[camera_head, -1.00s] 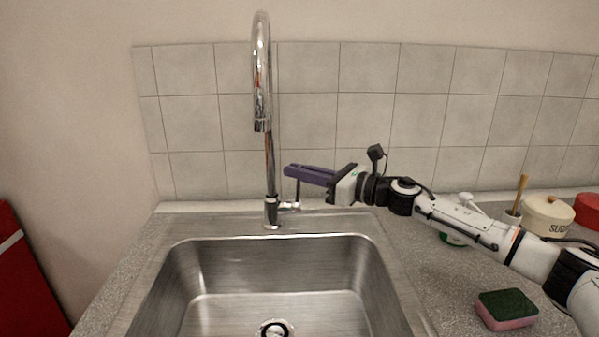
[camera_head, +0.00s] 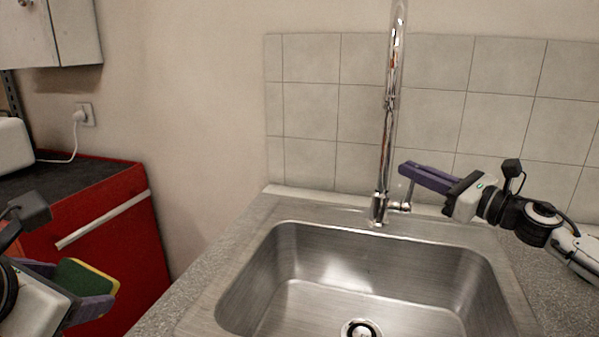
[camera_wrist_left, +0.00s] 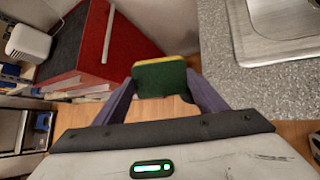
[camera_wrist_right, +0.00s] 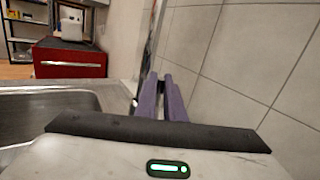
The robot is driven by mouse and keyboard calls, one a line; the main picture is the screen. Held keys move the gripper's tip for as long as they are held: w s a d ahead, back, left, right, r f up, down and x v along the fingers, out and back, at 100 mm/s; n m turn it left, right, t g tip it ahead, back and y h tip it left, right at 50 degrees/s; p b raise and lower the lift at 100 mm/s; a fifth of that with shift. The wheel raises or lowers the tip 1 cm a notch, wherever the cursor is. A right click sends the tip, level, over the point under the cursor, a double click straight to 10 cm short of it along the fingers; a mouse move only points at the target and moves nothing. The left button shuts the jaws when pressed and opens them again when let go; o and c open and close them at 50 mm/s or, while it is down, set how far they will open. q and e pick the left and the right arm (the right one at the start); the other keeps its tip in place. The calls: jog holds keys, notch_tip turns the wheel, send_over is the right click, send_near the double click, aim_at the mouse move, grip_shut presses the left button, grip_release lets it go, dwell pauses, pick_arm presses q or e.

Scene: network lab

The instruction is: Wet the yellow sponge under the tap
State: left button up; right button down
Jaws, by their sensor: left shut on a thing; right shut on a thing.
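The yellow sponge (camera_head: 86,278) has a green scouring side and is at the lower left in the head view. My left gripper (camera_head: 92,298) is shut on it, and the left wrist view shows the sponge (camera_wrist_left: 160,78) between the purple fingers. It is left of the sink (camera_head: 270,250), outside the basin. The chrome tap (camera_head: 386,150) stands at the sink's back edge. No water shows. My right gripper (camera_head: 404,170) has its fingers closed at the tap's lever (camera_head: 405,200), which is partly hidden by the fingers.
A grey counter (camera_head: 215,262) borders the sink on its left. A red cabinet (camera_head: 125,235) with a dark top stands beyond it at the left. A tiled wall (camera_head: 310,110) is close behind the tap. The sink basin is empty, with a drain (camera_head: 360,328).

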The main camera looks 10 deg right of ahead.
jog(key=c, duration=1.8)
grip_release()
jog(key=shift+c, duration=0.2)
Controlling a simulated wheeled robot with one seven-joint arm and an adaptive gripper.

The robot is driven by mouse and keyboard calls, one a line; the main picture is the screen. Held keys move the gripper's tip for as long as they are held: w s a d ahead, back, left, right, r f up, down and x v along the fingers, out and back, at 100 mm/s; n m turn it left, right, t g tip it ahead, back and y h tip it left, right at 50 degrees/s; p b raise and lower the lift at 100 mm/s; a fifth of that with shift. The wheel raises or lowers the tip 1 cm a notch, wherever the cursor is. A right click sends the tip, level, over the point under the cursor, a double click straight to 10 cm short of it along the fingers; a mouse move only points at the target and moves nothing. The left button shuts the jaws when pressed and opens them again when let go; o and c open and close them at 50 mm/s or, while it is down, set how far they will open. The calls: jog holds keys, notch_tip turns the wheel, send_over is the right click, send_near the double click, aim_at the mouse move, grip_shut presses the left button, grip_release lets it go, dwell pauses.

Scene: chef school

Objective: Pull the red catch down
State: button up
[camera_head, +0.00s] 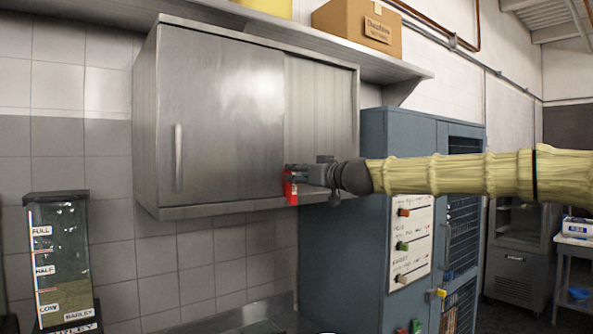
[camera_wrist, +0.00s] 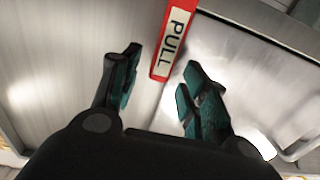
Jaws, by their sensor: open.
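The red catch (camera_head: 291,190) is on the lower front of the metal wall cabinet (camera_head: 222,110), by the line between its two door panels. In the wrist view the red catch (camera_wrist: 174,40) carries a white label reading PULL. My gripper (camera_head: 295,178) is at the catch in the head view and hides part of it. In the wrist view my gripper (camera_wrist: 158,80) is open, with one teal-padded finger on each side of the catch's near end. I cannot tell whether either finger touches it. A vertical handle (camera_head: 179,158) is on the cabinet's left door.
A shelf (camera_head: 300,38) with a cardboard box (camera_head: 358,28) runs above. A barley dispenser (camera_head: 62,255) is at lower left. The tiled wall below the cabinet is clear.

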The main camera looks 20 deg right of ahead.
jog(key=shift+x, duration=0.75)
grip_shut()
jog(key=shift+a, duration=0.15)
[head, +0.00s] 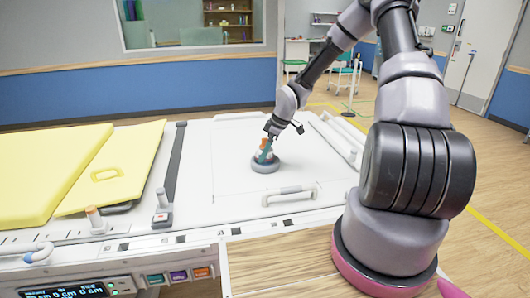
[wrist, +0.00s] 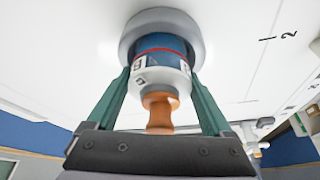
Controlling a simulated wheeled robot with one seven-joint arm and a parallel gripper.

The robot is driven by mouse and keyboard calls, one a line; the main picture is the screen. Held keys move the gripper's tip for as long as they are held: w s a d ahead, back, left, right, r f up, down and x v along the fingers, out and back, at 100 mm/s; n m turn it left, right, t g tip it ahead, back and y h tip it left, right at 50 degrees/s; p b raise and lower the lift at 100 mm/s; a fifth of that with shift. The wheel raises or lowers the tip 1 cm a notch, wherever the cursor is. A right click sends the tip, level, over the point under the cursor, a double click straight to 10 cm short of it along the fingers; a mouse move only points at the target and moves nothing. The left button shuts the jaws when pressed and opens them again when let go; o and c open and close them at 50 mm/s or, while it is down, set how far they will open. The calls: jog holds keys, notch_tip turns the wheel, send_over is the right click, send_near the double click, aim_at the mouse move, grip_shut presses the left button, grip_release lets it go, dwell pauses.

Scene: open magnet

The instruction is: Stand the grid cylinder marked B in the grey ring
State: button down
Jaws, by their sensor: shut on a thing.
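A white and dark-blue cylinder with a red line and an orange knob (wrist: 160,72) stands between the fingers of my gripper (wrist: 160,84) in the wrist view. The fingers are shut on its sides. Its far end meets the grey ring (wrist: 128,40), and the ring's opening surrounds that end. I cannot tell how deep it sits. In the head view my gripper (head: 267,142) points down at the cylinder (head: 262,150), which looks upright over the grey ring (head: 265,167) on the white board. Dark marks show on the cylinder's side, but no letter B is readable.
Another orange-topped piece (head: 95,218) and a grey-topped piece (head: 162,205) stand at the front left. A yellow pad (head: 45,175) and a yellow panel (head: 115,165) lie left. A white handle (head: 288,195) rises in front of the ring. The board around the ring is clear.

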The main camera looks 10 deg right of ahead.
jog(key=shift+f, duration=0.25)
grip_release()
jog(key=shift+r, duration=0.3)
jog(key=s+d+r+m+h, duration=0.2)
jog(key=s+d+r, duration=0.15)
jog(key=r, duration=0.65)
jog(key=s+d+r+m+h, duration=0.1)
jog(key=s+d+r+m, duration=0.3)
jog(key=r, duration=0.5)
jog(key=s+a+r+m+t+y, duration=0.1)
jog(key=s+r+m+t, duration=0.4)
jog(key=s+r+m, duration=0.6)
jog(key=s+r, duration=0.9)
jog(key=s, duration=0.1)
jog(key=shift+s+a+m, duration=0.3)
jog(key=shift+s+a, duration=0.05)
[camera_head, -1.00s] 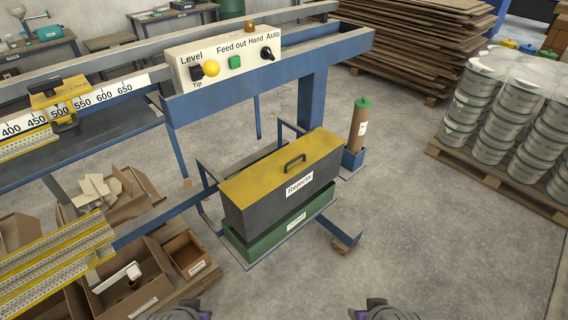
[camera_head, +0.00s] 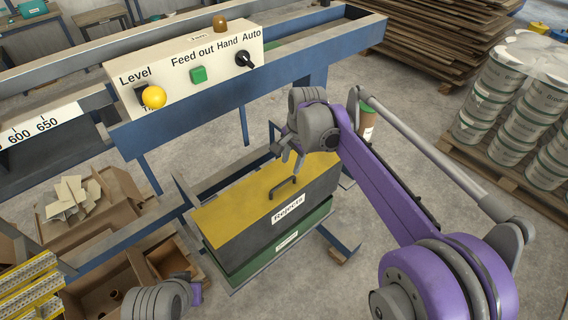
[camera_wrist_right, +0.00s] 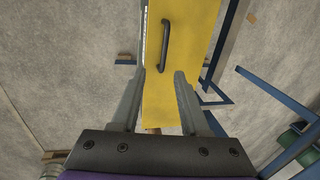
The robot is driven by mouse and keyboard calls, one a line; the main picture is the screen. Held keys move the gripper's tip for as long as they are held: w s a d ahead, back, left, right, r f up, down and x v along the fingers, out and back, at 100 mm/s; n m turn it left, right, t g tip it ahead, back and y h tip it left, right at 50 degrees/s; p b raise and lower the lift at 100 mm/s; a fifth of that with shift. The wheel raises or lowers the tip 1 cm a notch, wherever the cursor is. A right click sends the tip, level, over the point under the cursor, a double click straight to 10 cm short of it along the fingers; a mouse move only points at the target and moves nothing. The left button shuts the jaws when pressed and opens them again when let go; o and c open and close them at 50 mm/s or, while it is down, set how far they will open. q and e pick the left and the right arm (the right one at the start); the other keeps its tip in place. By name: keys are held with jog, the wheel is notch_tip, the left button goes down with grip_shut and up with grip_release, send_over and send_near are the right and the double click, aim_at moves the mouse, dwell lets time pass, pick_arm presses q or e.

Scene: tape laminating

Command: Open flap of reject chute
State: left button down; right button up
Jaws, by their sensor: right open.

REQUIRED TASK »
What lines above run from the one with "[head, +0.00s]" to the one with "a parallel gripper."? Give them again exactly, ends included, and leave the pictures out.

EXERCISE OUTPUT »
[head, +0.00s] 
[wrist, +0.00s] 
Controlling a simulated wheeled robot with one seven-joint arm and a parallel gripper.

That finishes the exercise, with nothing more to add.